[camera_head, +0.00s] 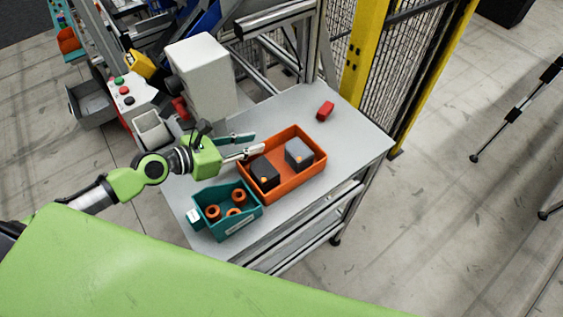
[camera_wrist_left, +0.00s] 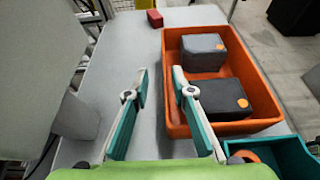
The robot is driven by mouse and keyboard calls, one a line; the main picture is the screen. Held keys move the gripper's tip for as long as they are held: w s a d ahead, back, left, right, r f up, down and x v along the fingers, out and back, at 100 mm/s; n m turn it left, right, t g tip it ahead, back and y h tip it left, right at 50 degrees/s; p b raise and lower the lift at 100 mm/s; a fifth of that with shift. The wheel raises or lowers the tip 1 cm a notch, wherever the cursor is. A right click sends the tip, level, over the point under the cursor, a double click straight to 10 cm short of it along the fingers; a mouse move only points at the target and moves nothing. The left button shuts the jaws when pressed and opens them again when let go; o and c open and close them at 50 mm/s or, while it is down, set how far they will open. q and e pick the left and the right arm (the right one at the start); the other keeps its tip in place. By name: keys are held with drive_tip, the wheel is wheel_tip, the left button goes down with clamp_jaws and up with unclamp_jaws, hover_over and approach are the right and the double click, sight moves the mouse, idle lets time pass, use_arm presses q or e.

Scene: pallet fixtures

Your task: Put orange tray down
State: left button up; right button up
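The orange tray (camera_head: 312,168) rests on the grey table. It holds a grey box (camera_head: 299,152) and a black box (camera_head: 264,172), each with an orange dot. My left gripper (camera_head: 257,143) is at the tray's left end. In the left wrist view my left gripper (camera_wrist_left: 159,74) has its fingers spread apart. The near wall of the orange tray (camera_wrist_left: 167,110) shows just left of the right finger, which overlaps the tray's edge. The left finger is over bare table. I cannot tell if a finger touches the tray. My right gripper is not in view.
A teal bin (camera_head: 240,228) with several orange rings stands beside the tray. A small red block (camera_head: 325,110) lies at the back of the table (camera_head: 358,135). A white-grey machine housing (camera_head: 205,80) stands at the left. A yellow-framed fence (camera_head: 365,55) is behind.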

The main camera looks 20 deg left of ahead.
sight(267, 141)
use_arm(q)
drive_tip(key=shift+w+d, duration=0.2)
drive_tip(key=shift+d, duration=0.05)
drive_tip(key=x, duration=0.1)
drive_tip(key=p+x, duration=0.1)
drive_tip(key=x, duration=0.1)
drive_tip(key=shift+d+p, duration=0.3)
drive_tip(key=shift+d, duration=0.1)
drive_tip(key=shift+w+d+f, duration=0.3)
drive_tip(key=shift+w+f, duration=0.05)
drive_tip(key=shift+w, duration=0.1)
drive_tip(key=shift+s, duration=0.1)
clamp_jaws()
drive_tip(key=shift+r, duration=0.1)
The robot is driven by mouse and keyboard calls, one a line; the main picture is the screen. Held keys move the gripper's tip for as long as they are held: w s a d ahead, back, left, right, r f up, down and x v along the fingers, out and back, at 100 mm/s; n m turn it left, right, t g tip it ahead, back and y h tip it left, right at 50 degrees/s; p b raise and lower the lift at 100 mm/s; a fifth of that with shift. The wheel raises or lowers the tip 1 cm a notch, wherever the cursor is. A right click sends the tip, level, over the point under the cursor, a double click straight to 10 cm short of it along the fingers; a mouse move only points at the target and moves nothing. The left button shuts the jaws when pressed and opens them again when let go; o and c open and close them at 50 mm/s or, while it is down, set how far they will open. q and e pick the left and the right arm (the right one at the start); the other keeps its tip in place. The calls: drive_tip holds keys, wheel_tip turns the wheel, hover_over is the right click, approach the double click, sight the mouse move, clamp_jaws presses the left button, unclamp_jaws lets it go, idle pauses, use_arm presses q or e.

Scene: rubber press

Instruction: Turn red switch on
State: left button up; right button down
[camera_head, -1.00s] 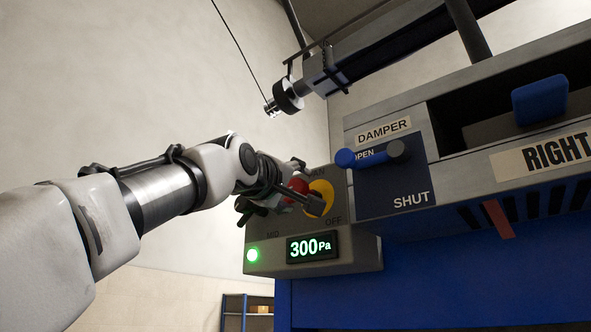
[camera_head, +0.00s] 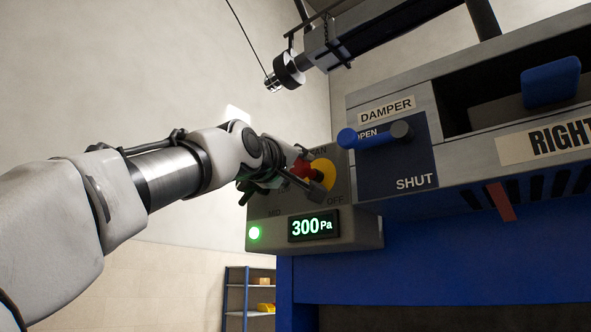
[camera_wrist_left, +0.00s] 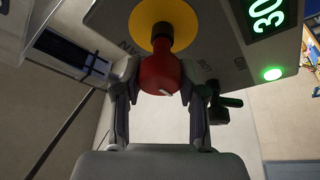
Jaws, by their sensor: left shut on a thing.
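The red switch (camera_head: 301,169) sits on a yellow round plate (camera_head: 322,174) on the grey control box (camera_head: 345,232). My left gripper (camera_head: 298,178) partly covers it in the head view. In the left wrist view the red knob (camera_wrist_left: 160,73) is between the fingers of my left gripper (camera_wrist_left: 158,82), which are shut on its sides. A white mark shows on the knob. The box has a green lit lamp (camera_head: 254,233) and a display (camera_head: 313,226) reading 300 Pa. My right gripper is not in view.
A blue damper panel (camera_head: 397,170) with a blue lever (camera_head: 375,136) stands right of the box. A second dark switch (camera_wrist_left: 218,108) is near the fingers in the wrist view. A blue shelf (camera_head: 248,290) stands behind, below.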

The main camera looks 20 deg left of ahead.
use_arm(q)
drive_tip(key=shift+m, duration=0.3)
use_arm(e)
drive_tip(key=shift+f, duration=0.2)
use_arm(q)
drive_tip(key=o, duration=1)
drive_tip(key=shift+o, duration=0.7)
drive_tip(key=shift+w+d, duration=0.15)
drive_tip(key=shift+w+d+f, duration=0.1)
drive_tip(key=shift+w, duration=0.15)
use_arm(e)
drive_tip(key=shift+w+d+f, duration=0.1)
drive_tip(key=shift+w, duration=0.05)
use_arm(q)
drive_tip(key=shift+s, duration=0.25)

----

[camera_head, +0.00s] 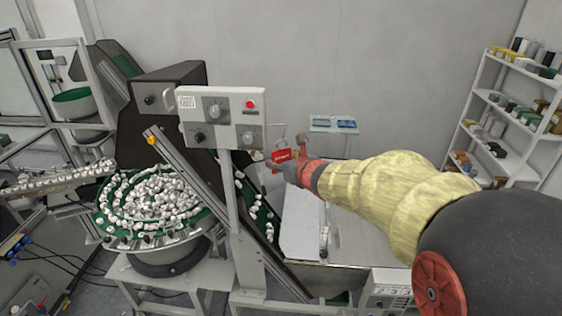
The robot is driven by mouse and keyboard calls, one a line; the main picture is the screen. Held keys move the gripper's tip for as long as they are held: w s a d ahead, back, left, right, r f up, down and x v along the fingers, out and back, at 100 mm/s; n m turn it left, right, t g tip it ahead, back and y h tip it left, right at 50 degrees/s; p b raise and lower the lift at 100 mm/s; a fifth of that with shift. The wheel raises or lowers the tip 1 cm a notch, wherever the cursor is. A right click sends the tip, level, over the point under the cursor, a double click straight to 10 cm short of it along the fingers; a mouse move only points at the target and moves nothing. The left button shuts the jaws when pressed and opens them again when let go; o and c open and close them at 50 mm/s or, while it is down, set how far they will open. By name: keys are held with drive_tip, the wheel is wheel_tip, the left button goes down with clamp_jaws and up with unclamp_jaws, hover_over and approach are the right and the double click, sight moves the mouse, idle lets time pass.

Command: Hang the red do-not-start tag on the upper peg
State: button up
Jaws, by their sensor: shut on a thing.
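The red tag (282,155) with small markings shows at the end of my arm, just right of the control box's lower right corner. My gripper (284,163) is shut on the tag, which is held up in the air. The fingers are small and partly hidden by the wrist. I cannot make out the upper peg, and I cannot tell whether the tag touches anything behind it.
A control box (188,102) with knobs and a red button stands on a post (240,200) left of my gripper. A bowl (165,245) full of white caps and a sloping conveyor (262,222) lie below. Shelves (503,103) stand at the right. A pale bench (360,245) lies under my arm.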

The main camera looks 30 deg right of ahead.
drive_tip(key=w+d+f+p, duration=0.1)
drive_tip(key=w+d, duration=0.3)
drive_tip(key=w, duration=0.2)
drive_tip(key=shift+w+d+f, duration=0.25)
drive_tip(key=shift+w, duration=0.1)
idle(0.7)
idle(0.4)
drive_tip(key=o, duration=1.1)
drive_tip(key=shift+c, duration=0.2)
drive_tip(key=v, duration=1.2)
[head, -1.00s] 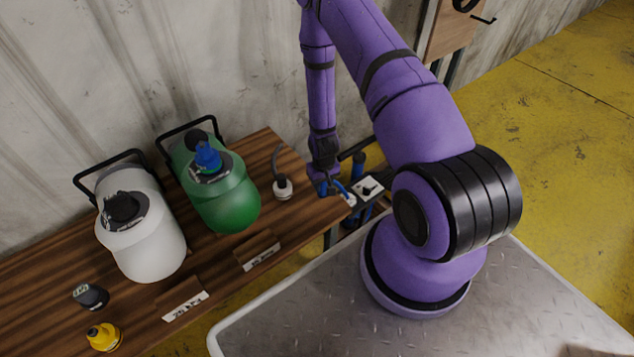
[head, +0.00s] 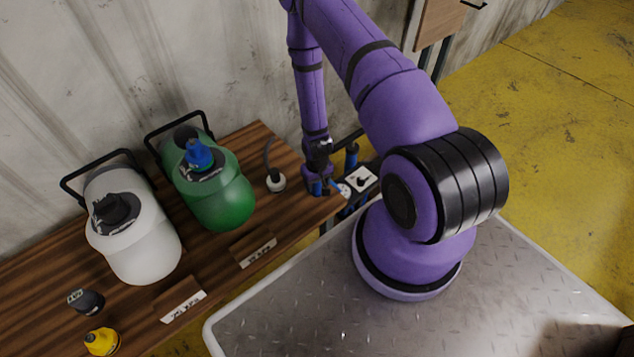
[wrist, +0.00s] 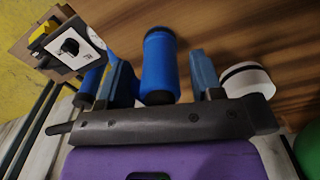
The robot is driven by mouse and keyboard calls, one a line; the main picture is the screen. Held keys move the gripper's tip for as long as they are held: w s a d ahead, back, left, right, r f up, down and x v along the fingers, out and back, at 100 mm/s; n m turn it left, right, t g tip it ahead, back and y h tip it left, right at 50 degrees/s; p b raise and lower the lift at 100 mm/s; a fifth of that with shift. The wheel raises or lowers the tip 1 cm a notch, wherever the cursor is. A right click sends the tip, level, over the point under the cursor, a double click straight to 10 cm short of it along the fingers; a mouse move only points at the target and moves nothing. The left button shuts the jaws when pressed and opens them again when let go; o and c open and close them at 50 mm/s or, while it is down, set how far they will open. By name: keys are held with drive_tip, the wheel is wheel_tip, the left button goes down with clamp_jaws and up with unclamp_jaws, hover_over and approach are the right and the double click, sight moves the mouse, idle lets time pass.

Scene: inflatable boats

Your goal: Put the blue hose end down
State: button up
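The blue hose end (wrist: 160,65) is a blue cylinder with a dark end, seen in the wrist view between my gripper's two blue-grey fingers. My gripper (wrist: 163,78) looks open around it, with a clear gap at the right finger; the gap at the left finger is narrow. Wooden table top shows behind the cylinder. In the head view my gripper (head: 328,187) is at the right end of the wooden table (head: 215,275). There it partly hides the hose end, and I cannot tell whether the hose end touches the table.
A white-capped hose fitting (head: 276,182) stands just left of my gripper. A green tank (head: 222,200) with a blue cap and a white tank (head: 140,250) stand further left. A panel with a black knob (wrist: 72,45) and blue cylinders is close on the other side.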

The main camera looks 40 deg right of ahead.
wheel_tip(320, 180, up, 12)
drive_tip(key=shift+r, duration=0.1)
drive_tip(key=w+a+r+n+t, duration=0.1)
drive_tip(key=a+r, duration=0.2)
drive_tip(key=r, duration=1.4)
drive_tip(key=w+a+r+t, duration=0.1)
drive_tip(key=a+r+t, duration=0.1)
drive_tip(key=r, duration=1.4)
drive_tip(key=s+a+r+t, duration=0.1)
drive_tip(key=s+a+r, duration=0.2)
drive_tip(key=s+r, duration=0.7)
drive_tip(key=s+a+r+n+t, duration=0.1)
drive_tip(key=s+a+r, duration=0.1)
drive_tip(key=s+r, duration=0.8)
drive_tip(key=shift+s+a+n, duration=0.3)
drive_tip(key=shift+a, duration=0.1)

----

Looking at the records above, work out how many lines include the word "Scene", then give that number by itself.

3